Every line holding the string "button" should be gathered.

═════ DATA LINES ═════

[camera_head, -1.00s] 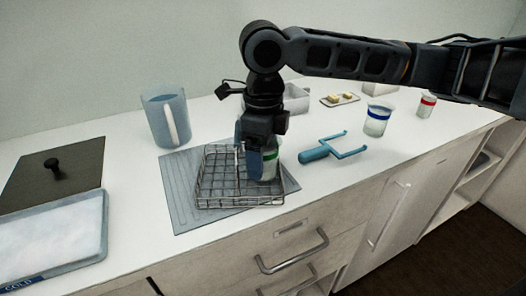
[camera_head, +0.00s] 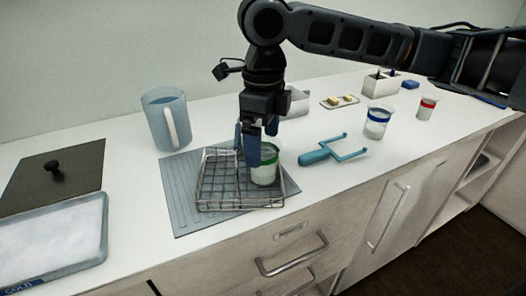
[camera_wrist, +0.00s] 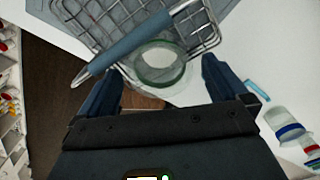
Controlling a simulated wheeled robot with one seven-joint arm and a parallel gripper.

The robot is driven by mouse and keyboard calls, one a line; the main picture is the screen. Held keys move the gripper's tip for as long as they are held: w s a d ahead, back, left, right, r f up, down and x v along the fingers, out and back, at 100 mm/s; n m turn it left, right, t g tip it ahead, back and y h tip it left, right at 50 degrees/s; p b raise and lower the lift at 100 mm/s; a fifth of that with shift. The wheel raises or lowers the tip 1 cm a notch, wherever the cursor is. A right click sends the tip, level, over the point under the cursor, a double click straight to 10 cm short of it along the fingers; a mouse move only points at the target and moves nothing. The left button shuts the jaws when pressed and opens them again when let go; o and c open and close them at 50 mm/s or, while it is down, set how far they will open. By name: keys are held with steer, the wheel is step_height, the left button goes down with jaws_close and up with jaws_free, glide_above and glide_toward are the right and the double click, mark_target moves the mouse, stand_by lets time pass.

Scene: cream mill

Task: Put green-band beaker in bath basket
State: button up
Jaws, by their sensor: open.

═════

▶ [ANSWER]
The robot is driven by mouse and keyboard calls, one a line; the main picture is the screen. Held keys move the gripper's tip for as long as they are held: w s a d ahead, back, left, right, r f up, down and x v along the fingers, out and back, at 100 mm/s; n m turn it left, right, t g tip it ahead, back and y h tip it left, right at 50 degrees/s; p b raise and lower the lift at 100 mm/s; a fifth of that with shift. The wheel raises or lowers the tip 1 cm a notch, wherever the cursor is. A right click sends the tip, level, over the point under the cursor, a double click straight to 10 cm short of it along the fingers; a mouse move only points at the target and moves nothing. The left button shuts the jaws when pressed and opens them again when let go; o and c open and close them at 50 mm/s or, while it is down, set how far they will open. By name: keys are held with steer, the wheel is step_height, the left button goes down with jaws_close and up with jaws_free, glide_above and glide_toward are the right and the double click, mark_target moves the mouse, stand_by lets time pass.
State: button up

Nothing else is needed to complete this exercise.